[Start Records for processing]

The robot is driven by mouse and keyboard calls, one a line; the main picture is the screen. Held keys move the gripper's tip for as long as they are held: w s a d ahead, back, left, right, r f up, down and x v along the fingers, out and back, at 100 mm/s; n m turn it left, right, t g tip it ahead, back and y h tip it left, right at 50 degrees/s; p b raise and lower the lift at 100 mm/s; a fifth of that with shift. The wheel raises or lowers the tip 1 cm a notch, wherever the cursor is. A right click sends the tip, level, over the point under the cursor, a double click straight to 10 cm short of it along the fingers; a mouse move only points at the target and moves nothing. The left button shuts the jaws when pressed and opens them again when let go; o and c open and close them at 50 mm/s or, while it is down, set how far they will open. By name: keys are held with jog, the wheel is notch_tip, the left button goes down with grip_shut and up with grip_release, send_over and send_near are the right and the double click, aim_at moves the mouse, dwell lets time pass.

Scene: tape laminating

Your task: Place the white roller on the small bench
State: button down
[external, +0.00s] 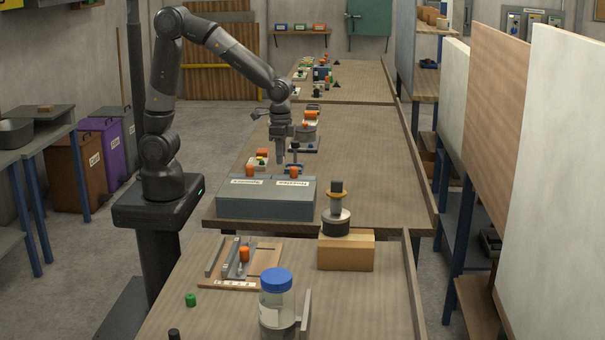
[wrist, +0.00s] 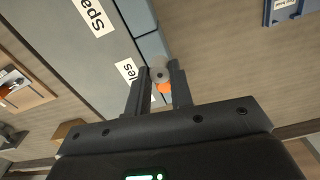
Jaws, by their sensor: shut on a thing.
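My gripper (external: 280,158) hangs over the far end of the grey box in the external view. In the wrist view its two dark fingers (wrist: 161,76) are shut on a small pale grey round piece (wrist: 160,73) with a dark centre, which looks like the end of the white roller. An orange part (wrist: 167,90) shows just below it; I cannot tell whether it belongs to the roller. The roller is not clear in the external view.
The labelled grey box (external: 265,205) stands below my gripper, with orange knobs on it. A tan block (external: 346,255) carries a dark round tool (external: 336,222). A blue-capped jar (external: 277,300) stands on the near table. The middle table is clear at right.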

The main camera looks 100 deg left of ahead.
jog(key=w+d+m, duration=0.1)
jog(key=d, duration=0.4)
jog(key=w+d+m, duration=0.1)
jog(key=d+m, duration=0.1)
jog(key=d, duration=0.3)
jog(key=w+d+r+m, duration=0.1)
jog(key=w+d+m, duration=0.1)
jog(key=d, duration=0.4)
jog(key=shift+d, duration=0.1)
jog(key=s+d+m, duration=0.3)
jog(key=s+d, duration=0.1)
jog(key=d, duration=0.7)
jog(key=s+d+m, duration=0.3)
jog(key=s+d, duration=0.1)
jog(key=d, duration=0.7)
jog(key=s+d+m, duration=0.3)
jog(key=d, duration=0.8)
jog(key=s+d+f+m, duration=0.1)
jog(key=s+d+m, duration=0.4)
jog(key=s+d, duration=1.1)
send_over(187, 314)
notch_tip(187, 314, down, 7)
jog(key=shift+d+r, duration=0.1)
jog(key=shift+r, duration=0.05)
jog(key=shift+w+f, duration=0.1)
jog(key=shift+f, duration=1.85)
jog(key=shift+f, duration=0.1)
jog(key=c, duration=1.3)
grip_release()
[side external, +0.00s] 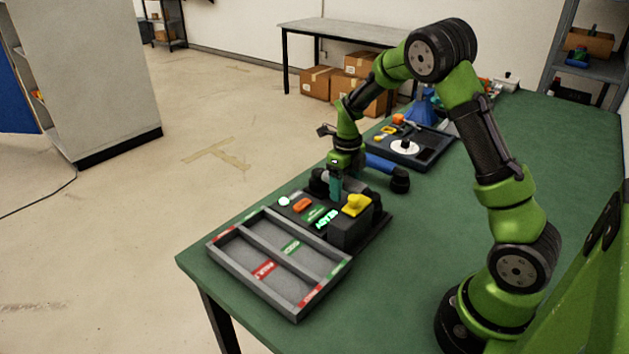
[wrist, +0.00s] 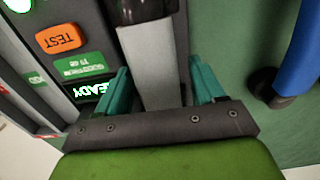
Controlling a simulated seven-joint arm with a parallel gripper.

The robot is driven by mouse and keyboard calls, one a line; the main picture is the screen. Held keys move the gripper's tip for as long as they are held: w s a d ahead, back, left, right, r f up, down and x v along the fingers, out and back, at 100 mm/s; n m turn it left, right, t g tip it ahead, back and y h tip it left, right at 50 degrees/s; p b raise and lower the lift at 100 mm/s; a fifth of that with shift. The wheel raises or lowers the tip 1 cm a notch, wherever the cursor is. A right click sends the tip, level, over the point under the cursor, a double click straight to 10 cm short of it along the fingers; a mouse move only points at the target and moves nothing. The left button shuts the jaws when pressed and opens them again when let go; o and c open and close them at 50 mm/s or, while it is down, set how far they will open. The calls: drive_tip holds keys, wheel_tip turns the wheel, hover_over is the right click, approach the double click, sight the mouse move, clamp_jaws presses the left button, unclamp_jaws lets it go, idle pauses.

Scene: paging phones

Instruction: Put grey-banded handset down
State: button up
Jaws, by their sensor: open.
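The grey-banded handset (wrist: 155,68) has a grey middle and a dark end in the wrist view. Its grey part lies between the two teal fingers of my gripper (wrist: 160,88), with a gap visible on each side. My gripper is open around it. In the side view my gripper (side external: 335,187) points down at the back of the test station (side external: 317,212); a dark end of the handset (side external: 318,181) shows beside the fingers, and the rest is mostly hidden. Whether the handset rests fully on the surface cannot be told.
The station has an orange TEST button (wrist: 58,40), a lit READY display (wrist: 92,90) and a yellow part on a black block (side external: 352,230). A grey divided tray (side external: 283,249) stands in front. A blue handset (side external: 380,163) lies behind, near a dark fixture (side external: 428,152). Green table is clear rightward.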

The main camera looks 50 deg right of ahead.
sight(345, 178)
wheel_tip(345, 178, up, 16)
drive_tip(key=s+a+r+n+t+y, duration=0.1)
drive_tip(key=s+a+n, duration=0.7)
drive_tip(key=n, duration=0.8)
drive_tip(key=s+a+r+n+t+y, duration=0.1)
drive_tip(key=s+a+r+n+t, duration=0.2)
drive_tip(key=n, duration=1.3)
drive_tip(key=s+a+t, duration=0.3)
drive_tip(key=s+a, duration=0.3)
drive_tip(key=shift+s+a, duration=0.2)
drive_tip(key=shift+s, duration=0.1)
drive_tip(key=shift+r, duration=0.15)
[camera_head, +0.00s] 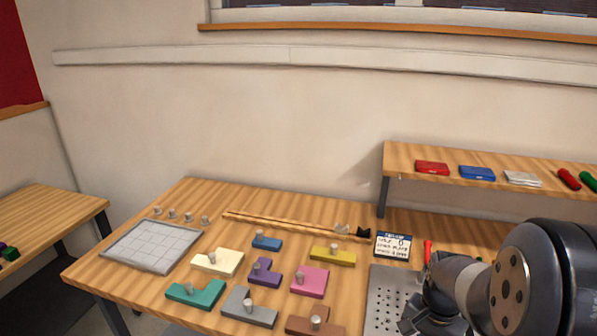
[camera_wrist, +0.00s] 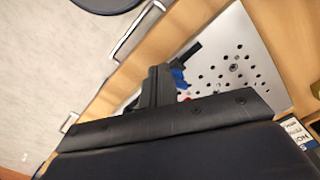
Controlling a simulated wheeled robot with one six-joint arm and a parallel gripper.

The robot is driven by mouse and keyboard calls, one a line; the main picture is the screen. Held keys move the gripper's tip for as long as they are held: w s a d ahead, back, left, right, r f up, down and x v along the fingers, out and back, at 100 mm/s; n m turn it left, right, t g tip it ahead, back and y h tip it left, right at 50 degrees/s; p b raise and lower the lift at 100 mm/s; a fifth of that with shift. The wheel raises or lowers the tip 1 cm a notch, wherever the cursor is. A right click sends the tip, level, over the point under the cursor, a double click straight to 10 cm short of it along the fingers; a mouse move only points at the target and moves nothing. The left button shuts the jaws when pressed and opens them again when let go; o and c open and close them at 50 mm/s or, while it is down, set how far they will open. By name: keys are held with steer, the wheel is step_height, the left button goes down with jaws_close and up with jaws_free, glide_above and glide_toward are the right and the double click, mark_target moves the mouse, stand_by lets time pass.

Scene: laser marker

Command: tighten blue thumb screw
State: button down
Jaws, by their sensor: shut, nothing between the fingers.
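A blue piece, probably the blue thumb screw (camera_wrist: 180,77), shows in the wrist view just right of my gripper fingers, beside a dark part at the edge of the perforated metal plate (camera_wrist: 255,60). My gripper (camera_wrist: 157,85) is shut and empty, seen close to the blue piece; I cannot tell whether they touch. In the head view my gripper (camera_head: 412,318) is low at the right, over the plate (camera_head: 383,296), and my arm hides much of the plate. The blue piece is not visible there.
Several coloured blocks with knobs, such as a pink one (camera_head: 310,282), lie left of the plate. A grey grid tray (camera_head: 153,246) is at the far left. A small calendar card (camera_head: 393,246) stands behind the plate. A raised shelf (camera_head: 480,155) crosses the back right.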

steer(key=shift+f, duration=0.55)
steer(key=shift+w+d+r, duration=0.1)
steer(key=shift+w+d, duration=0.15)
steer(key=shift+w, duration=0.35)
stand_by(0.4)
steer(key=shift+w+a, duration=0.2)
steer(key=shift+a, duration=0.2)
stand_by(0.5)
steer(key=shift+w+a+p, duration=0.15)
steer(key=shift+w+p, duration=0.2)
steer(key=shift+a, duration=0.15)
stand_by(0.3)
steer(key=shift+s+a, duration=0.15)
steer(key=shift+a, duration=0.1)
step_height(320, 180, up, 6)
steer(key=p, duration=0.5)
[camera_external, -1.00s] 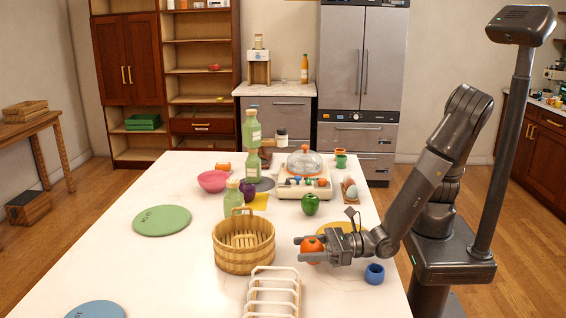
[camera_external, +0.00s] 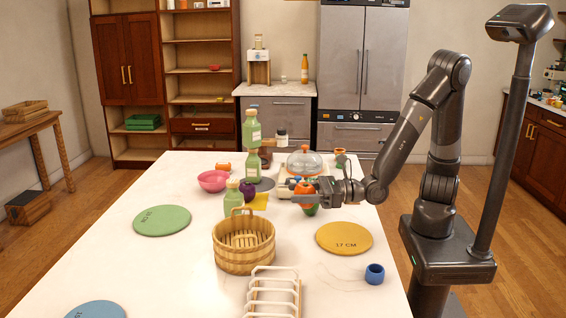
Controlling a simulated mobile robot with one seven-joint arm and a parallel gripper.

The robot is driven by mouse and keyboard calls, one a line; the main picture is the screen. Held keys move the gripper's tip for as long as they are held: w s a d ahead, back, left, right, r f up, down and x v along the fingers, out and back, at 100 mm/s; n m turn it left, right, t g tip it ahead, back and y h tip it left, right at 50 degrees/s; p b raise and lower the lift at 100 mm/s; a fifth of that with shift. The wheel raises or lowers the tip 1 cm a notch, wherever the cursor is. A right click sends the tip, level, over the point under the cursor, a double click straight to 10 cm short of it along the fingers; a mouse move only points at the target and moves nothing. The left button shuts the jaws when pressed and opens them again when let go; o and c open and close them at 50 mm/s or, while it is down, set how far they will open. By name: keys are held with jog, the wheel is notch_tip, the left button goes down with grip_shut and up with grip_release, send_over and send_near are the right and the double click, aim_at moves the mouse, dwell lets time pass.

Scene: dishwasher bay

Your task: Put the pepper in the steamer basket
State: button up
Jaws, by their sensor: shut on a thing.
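The steamer basket (camera_external: 244,256) is a round wooden tub with a slatted floor and a raised handle, standing at the table's middle front. Its slatted floor shows, and I see nothing lying in it. My gripper (camera_external: 301,194) is shut on a red-orange round vegetable (camera_external: 305,188), which looks like a pepper or a tomato. It is behind and right of the basket, seemingly held above the table. A green pepper-like vegetable (camera_external: 310,210) shows just below my gripper, mostly hidden by it.
A white rack (camera_external: 273,290) stands in front of the basket. A green bottle (camera_external: 234,200) stands behind it. A yellow disc (camera_external: 343,238) and a blue cup (camera_external: 374,274) lie to the right. A domed appliance (camera_external: 305,162) stands behind my gripper.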

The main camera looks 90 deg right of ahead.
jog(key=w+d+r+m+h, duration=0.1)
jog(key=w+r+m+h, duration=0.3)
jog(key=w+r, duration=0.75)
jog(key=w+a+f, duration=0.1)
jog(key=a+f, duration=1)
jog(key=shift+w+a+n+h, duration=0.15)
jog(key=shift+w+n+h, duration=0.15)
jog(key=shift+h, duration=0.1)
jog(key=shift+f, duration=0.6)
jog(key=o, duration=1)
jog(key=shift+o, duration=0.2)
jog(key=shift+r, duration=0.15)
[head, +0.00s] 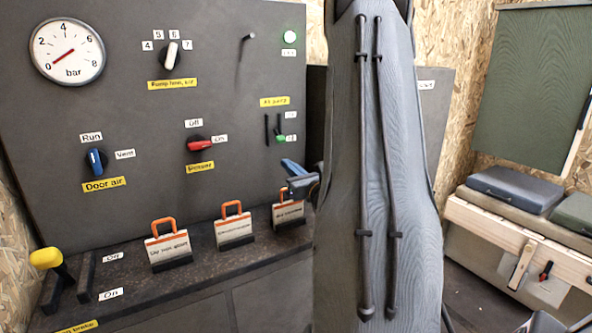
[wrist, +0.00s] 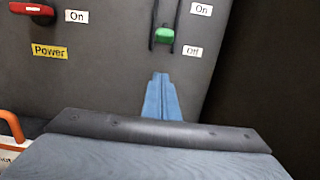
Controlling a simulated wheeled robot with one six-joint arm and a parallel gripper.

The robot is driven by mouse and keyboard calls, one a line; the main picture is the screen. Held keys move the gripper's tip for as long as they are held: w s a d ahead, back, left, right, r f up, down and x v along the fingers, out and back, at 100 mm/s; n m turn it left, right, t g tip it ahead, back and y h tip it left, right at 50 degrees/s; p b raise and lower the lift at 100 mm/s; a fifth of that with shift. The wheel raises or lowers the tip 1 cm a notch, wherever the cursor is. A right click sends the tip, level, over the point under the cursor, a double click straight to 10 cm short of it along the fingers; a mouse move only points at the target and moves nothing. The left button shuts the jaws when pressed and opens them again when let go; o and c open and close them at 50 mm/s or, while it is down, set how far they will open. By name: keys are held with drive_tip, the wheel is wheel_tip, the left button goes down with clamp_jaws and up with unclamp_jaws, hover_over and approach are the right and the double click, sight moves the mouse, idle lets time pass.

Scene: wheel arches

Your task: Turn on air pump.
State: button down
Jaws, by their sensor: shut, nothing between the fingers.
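The air pump switch is a green slider knob (wrist: 165,34) in a black vertical slot on the grey panel. In the wrist view it sits low in the slot, nearer the Off label (wrist: 192,51) than the On label (wrist: 201,9). In the head view the knob (head: 281,137) shows below the yellow air pump label (head: 274,101). My gripper (head: 288,166) has blue fingers, shut and empty. In the wrist view the fingertips (wrist: 160,78) are just below the knob, apart from it in the picture. The gap in depth is hard to tell.
The pressure gauge (head: 67,52) reads near 0. Orange-handled tags (head: 235,226) stand on the ledge below. A yellow breaker lever (head: 46,258) is at far left. Cases (head: 513,186) lie on a bench at right.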

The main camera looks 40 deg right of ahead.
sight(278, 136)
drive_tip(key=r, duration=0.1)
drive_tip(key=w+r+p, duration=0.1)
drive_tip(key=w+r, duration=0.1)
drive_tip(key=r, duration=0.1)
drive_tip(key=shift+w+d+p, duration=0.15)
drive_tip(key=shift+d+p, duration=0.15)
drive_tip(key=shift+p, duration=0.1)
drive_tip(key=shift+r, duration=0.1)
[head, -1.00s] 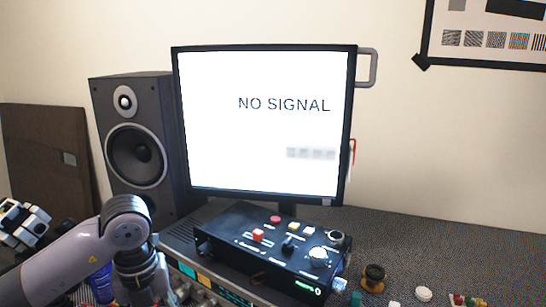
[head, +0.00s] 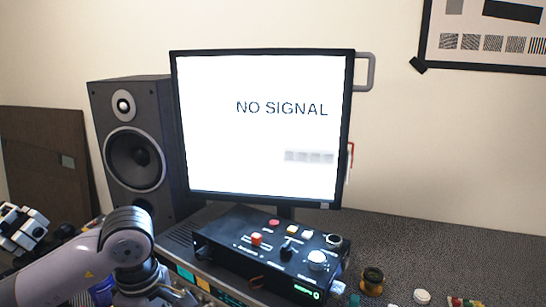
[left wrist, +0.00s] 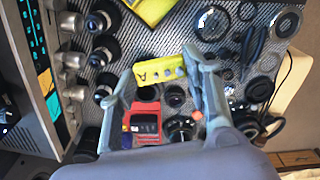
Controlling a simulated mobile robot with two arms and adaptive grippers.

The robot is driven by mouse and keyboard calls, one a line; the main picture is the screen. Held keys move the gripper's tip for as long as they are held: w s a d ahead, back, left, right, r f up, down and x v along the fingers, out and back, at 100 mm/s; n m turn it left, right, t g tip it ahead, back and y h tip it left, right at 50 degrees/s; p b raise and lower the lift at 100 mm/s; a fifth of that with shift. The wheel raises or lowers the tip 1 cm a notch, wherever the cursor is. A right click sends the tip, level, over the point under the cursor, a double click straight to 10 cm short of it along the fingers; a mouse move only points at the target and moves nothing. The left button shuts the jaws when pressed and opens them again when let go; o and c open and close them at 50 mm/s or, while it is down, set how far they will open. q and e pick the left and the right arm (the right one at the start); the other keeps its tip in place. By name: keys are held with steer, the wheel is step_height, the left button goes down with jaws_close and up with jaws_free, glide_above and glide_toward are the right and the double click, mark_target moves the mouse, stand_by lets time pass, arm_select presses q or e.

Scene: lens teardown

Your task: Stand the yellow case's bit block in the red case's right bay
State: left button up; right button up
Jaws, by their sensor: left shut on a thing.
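In the left wrist view my left gripper (left wrist: 160,73) is shut on a yellow bit block (left wrist: 160,70) with a few grey round spots along its face. One finger is at each end of the block. A red case (left wrist: 145,125) with a dark part lies on the mat below, nearer my wrist; its bays are too small to make out. A yellow piece (left wrist: 151,8), perhaps the yellow case, is cut off at the top edge. The head view shows my left arm but not its gripper. My right gripper is in neither view.
Several black lens parts and knobs (left wrist: 102,55) stand left of the block. Glass rings (left wrist: 212,22) and dark lens parts lie on the right of the patterned mat. A black control box (head: 270,250) stands before the monitor (head: 262,120), with a speaker (head: 133,150) beside it.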

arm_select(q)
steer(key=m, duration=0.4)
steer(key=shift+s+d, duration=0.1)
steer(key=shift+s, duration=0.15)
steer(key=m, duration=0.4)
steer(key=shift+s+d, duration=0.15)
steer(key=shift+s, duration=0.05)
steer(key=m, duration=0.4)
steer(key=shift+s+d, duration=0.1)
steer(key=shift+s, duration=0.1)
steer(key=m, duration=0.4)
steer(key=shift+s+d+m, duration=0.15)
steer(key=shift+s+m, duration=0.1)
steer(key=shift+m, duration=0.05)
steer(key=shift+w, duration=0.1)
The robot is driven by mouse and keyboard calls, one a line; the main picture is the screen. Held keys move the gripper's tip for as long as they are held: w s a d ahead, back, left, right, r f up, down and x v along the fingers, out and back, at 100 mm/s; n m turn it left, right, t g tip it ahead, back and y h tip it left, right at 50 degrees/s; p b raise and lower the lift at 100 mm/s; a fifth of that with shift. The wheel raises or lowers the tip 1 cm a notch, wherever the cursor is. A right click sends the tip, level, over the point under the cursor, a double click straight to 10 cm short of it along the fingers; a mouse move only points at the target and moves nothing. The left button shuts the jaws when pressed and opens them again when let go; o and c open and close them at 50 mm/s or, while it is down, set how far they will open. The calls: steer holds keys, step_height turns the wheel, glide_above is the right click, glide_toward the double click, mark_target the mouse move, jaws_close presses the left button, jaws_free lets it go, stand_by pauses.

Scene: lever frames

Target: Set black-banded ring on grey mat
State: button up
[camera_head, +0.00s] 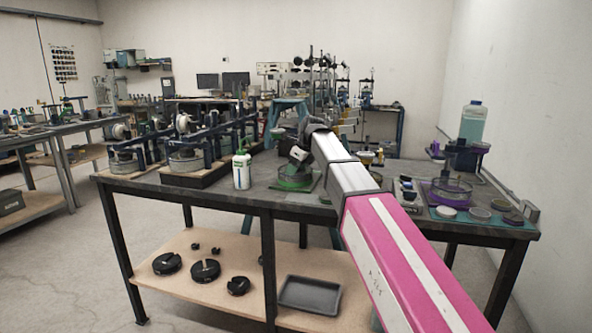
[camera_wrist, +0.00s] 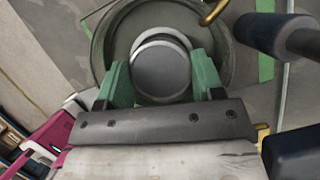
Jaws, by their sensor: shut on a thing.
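In the wrist view my gripper (camera_wrist: 162,78) has its two green fingers on either side of a round grey disc (camera_wrist: 160,68) and is shut on it. The disc is over or inside a wide dark round dish (camera_wrist: 228,60); whether it touches the dish floor I cannot tell. A pale crescent rim shows just behind the disc. No black band can be made out on it. In the head view my gripper (camera_head: 294,160) is over a green mat (camera_head: 310,182) at the bench's middle, and hides what it holds. I cannot pick out a grey mat for certain.
A teal mat (camera_head: 432,211) at the bench's right bears several round pieces beside a purple-based stand (camera_head: 450,190). A white bottle (camera_head: 241,170) stands left of my gripper. Lever devices (camera_head: 185,155) crowd the left. In the wrist view a dark rod (camera_wrist: 265,32) is close at right.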

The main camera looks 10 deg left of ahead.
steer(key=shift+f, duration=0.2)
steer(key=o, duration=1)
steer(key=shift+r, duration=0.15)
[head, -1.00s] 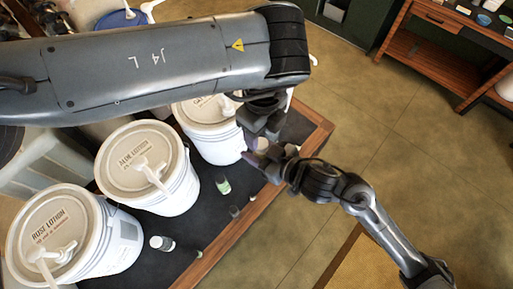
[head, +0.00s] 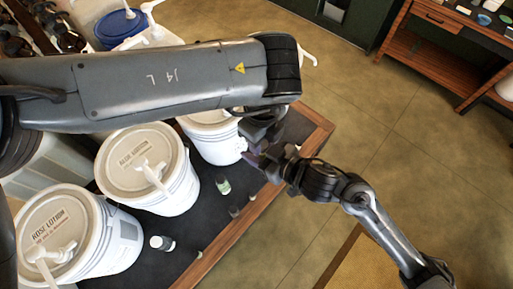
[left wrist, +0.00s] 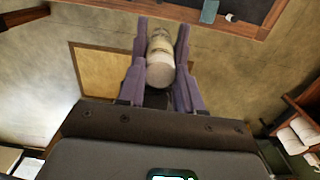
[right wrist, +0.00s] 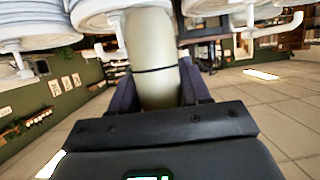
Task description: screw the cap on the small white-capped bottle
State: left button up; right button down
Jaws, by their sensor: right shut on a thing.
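A small pale bottle with a white cap (left wrist: 160,73) stands between my left gripper's fingers in the left wrist view, cap end toward that camera. My right gripper (right wrist: 160,95) is shut on the pale bottle (right wrist: 156,88); a dark line crosses it in the right wrist view. My left gripper (left wrist: 161,65) is open, a purple finger on each side of the cap with narrow gaps. In the head view the left gripper (head: 252,148) meets the right gripper (head: 272,160) above the table edge, and the bottle is mostly hidden there.
White pump buckets (head: 148,170) stand along the dark, wood-edged table (head: 205,225). A green-labelled bottle (head: 222,186) and a white-capped bottle (head: 162,243) stand in front of them. A blue-lidded bucket (head: 120,27) is farther back. Open floor lies to the right.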

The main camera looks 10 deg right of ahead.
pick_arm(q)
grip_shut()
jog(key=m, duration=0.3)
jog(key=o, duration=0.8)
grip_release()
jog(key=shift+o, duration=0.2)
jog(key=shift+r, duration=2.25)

[End Records for processing]

• Your goal: Both the line with "Your task: Stand" and the line with "State: left button up; right button up" belong in the extract, along with every line between them; set down those lines exactly and only.

• Response to the exercise:
Your task: Stand the yellow case's bit block in the red case's right bay
State: left button up; right button up

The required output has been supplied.